### THE DATA

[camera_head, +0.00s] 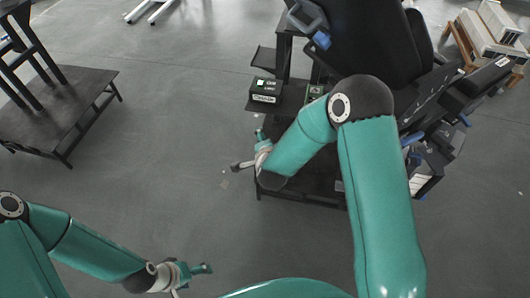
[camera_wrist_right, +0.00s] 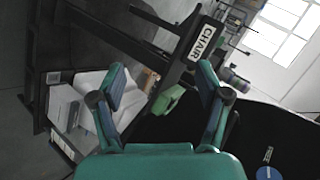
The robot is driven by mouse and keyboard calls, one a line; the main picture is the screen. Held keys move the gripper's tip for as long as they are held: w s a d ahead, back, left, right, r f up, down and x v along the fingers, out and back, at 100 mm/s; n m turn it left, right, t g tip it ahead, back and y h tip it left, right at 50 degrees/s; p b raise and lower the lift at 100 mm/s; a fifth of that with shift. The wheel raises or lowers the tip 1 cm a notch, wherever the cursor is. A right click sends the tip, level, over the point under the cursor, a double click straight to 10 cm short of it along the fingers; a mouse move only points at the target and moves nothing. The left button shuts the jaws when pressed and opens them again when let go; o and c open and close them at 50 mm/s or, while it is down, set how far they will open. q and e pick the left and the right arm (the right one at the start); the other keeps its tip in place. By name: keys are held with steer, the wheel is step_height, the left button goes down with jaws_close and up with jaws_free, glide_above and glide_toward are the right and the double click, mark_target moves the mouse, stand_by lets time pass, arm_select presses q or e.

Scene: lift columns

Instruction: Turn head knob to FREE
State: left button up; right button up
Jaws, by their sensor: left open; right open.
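In the right wrist view a blue round knob (camera_wrist_right: 268,173) with a white mark sits on a black surface at the lower right edge, partly cut off. My left gripper (camera_head: 196,275) is open and empty, low over the floor.
A black chair (camera_head: 360,40) stands at the upper right, with a labelled black box (camera_head: 266,90) beside it. A CHAIR sign (camera_wrist_right: 207,43) and a green piece (camera_wrist_right: 170,98) show in the wrist view. A dark table (camera_head: 70,100) stands left. The floor between is clear.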

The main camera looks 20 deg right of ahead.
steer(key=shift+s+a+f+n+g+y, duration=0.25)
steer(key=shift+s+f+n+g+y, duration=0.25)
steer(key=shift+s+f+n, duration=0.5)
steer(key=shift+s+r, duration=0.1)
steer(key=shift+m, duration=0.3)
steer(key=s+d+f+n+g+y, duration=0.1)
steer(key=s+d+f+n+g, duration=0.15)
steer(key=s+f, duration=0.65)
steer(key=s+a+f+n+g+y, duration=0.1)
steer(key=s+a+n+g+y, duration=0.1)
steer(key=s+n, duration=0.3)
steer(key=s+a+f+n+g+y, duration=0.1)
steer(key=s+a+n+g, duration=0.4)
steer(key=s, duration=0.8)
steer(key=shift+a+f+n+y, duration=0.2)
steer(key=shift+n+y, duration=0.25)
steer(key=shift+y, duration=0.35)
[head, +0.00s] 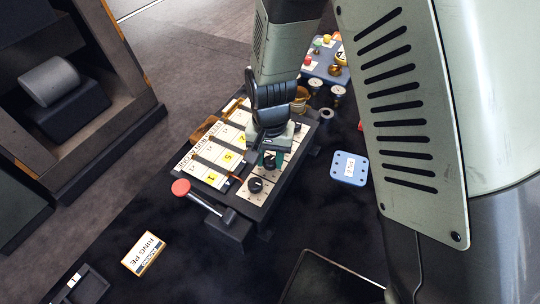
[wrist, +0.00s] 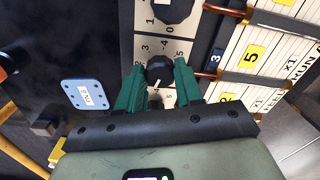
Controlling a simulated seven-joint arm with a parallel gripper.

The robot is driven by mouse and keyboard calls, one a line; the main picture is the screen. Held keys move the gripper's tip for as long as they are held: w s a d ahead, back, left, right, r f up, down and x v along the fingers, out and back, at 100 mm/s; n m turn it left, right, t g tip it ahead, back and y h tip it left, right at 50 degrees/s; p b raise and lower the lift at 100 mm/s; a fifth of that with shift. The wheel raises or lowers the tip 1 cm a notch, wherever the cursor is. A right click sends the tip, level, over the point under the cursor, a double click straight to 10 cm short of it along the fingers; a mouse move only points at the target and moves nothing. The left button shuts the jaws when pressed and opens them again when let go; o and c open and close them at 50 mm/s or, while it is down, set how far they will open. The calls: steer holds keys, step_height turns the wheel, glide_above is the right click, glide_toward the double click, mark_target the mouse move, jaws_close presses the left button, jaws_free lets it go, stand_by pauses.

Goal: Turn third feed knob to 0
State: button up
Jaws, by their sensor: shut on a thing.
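My gripper's green fingers (wrist: 160,80) are shut on a black feed knob (wrist: 160,70), one finger on each side of it. The dial plate around it shows 2, 3, 4 and 5; its lower part is hidden by the gripper, and I cannot read the pointer clearly. In the head view my gripper (head: 269,158) stands over the row of knobs and hides much of it. The black knob at the near end of the row (head: 255,185) is free; it also shows at the top of the wrist view (wrist: 172,8).
The panel has yellow number tags (head: 228,157) beside copper-coloured rods. A red-ended lever (head: 181,187) sticks out at its near left. A blue plate (head: 349,168) lies to the right, a white-orange card (head: 144,253) at lower left. A blue fittings block (head: 325,65) stands behind.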

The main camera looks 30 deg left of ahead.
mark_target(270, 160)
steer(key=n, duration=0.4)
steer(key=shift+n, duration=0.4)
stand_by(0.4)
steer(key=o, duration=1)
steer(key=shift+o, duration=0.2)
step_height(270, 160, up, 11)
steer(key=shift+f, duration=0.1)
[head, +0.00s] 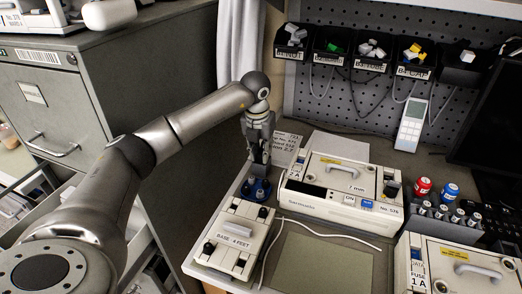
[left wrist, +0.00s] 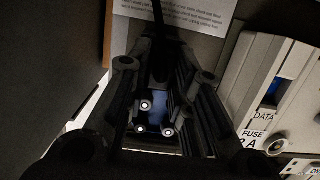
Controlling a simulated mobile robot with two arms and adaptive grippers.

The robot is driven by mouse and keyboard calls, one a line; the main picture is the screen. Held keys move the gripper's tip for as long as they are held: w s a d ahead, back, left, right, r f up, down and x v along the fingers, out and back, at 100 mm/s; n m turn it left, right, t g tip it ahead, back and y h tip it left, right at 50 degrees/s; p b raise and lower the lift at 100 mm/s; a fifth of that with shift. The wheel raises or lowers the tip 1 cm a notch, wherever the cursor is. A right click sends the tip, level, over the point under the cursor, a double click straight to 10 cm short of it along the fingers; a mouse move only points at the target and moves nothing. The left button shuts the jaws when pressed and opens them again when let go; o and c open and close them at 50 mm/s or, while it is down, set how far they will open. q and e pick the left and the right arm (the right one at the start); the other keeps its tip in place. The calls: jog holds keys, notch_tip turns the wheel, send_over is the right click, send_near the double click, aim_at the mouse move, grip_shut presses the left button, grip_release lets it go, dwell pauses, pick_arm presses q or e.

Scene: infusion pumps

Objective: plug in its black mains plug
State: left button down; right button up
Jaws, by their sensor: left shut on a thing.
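My left gripper (head: 259,160) points down over a blue piece (head: 257,190) at the back left corner of the bench. In the left wrist view its fingers (left wrist: 160,112) are closed around a dark thing with a black cord (left wrist: 160,22) running away from it, which looks like the black mains plug; its shape is mostly hidden by the fingers. A blue surface (left wrist: 159,104) with white-ringed round spots shows between the fingers. I cannot tell whether the plug touches the blue piece. My right gripper is not in view.
A white pump (head: 335,190) stands just right of the gripper. A white box labelled BASE 4 FEET (head: 234,238) is in front. Parts bins (head: 372,52) hang on the pegboard behind. A grey cabinet (head: 55,105) stands at left. A flat mat (head: 325,265) lies clear.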

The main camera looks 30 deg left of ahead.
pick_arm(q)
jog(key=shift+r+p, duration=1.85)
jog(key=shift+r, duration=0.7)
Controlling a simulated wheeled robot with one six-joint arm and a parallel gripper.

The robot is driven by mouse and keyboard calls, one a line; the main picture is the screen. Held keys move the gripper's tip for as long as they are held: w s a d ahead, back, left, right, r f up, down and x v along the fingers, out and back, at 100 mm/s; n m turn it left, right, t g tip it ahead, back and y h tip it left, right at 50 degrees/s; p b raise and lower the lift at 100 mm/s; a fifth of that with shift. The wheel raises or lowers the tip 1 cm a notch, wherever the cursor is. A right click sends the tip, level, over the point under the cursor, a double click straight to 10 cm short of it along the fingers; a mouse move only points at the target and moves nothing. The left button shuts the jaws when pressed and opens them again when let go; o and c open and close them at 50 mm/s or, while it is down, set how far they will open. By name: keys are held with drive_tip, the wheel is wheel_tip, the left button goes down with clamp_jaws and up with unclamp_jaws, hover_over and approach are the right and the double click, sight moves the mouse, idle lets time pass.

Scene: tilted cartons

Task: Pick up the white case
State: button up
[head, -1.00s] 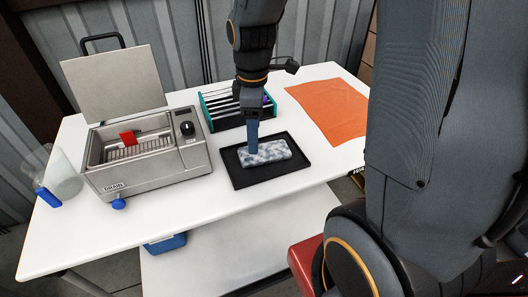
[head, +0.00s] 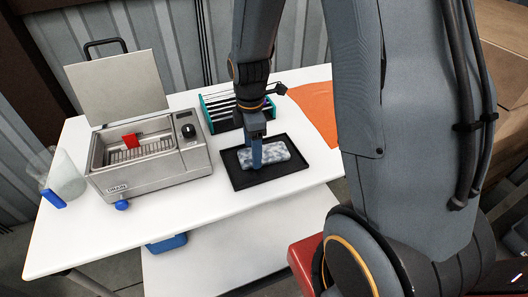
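The white case (head: 276,152) is a small rounded box with a mottled white and blue-grey surface. It lies flat in a black tray (head: 245,181) on the white table. My gripper (head: 257,158) points down at the case's left part, with one blue-grey finger in front of its near side. The other finger is hidden, so I cannot tell how far apart the fingers are or whether they touch the case.
A steel bath (head: 165,175) with a raised lid and a red piece inside stands to the left. A teal rack (head: 218,115) is behind the tray. An orange cloth (head: 308,110) lies at the back right. A clear flask (head: 66,178) stands at the far left.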

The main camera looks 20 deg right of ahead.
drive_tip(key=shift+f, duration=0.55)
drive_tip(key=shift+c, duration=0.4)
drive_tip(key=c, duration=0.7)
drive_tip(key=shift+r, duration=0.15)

### EXERCISE INSTRUCTIONS
Extract all lines from the material above that include the word "State".

### EXPECTED ANSWER
State: left button up; right button up
State: button up
State: left button down; right button up
State: button up

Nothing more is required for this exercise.